What you should do
Give again, word for word, each line from the top of the listing through the line that holds "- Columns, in".

· · ·

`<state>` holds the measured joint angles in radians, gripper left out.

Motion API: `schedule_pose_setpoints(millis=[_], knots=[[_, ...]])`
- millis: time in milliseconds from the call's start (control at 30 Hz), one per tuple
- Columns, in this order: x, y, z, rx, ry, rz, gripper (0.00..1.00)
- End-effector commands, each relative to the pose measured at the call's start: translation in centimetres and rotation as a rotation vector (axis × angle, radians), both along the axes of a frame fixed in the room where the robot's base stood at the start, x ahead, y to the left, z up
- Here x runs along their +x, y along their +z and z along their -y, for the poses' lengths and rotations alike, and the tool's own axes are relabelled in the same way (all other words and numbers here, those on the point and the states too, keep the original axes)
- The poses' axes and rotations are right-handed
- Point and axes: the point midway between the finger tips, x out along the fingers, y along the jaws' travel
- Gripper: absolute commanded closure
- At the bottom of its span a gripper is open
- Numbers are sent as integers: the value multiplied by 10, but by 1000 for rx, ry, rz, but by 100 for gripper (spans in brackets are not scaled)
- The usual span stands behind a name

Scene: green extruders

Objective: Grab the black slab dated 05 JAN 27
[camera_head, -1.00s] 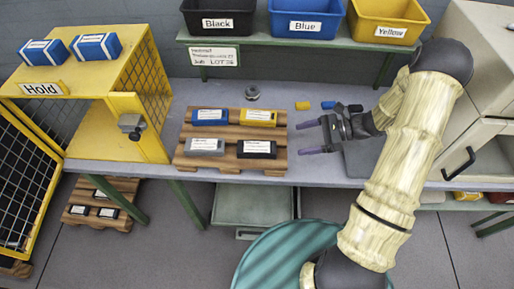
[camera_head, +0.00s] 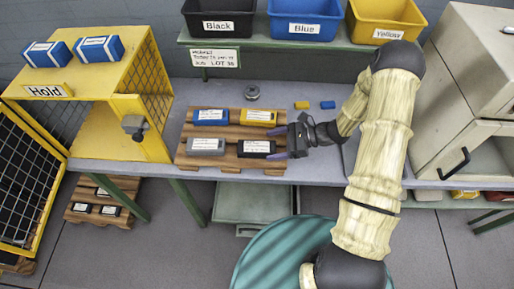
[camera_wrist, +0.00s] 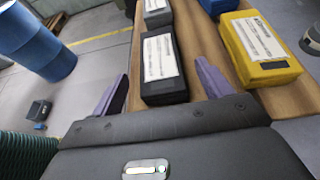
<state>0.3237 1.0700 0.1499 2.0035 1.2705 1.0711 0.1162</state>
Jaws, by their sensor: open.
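A black slab (camera_head: 256,149) with a white label lies at the front right of a wooden pallet (camera_head: 231,163) on the bench. It also shows in the wrist view (camera_wrist: 160,65), its label print too small to read. My gripper (camera_head: 283,143) is open at the right of the pallet, beside the black slab. In the wrist view the purple fingertips (camera_wrist: 162,82) stand on either side of the slab's near end, apart from it. A blue slab (camera_head: 210,117), a yellow slab (camera_head: 258,117) and a grey slab (camera_head: 206,146) share the pallet.
Black (camera_head: 219,20), blue (camera_head: 303,20) and yellow (camera_head: 387,22) bins stand on the shelf behind. A yellow Hold cage (camera_head: 120,105) is at left, with blue slabs on top. Small yellow and blue blocks (camera_head: 327,105) lie on the bench. A beige cabinet (camera_head: 470,75) is at right.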

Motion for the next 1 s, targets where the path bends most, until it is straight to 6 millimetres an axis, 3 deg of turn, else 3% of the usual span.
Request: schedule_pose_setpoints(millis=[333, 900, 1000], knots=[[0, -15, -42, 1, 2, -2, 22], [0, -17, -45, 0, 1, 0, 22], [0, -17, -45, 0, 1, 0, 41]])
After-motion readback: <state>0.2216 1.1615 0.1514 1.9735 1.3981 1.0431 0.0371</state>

· · ·

Expected answer
`<state>` holds the measured joint angles in radians, gripper left out.

Motion API: `schedule_pose_setpoints(millis=[_], knots=[[_, ...]])`
- millis: time in milliseconds from the call's start (control at 30 Hz), one per tuple
- Columns, in this order: x, y, z, rx, ry, rz, gripper (0.00..1.00)

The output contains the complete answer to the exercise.